Mas a decisão não envolveu só algo de ordem pessoal. O benefício da escolha deles é coletivo. Adquiriram um terreno de 107 hectares, cuja face oeste fica em frente ao Pico das Almas, um dos “Gigantes do Nordeste”, conjunto de morros mais altos da região. Lá, decidiram fazer da propriedade uma Reserva Particular do Patrimônio Natural (RPPN), em 103 hectares (96% da área total). Criada por ato voluntário do proprietário, uma RPPN é uma unidade de conservação de domínio privado, gravada com perpetuidade na matrícula do imóvel, com o objetivo de conservar a diversidade biológica. “A diferença é que uma RPPN é perpétua”, faz questão de ressaltar Albertinho. O que motivou a criação, emenda ele, foi o modelo predatório atual da sociedade que “destrói a biodiversidade dos ecossistemas”. Segundo a Confederação Nacional de RPPNs, há, no país, 1899 reservas. Na Bahia, são 191.
Batizada de “Volta do rio”, a RPPN deles é também uma lugar cadastrado no Inema para soltura de animais silvestres (nível um), como pássaros, felinos, aves, entre outros. “Aqui (nessa região) tem macacos bugios. Já foi muito mais pleno deles. Temos o Pico do Barbado (outro Gigante do Nordeste) porque o bugio é conhecido aqui como Barbado. O nome da Serra era por causa da quantidade”, conta Albertinho. Há três anos, um bugio macho foi solto na região, que só tinha duas fêmeas. Um segundo macho apareceu, não se sabe de onde.

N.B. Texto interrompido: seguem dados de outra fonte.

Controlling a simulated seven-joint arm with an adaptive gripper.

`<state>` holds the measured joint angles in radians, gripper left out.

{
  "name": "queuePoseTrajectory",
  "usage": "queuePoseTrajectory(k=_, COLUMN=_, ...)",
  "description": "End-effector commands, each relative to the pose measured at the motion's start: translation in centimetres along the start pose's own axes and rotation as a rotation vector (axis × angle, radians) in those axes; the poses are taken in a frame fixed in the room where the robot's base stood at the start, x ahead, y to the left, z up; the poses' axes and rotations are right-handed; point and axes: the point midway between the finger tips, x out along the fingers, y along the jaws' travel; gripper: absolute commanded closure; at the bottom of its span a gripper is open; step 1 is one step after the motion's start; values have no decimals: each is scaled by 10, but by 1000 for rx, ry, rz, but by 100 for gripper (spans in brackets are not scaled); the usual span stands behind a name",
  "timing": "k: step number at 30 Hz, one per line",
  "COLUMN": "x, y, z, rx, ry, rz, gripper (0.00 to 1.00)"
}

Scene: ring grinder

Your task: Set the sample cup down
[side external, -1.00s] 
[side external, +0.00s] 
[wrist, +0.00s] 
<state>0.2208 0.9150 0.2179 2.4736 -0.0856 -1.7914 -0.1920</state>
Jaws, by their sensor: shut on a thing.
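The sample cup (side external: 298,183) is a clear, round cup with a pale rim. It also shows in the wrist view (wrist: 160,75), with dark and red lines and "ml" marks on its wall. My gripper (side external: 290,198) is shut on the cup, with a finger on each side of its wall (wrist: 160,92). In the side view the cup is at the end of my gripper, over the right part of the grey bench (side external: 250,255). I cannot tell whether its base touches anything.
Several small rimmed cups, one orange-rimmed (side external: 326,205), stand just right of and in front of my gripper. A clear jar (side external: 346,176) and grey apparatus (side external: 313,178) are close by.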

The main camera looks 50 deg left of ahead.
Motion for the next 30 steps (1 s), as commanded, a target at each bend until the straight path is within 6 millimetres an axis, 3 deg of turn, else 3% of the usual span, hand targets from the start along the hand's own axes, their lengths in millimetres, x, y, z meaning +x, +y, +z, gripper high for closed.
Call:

O casal é soteropolitano. Janete Medrado é ex-advogada, ex-analista de sistema, psicoterapeuta. Albertinho Barreto de Carvalho é químico, com doutorado em química e, por opção, destaca que virou “permacultor”. Hoje, ambos estão aposentados e se dedicam à vida no local, a plantar frutíferas, o próprio café, árvores de reflorestamento, acompanhar a compostagem, cuidar da horta, entre outros afazeres.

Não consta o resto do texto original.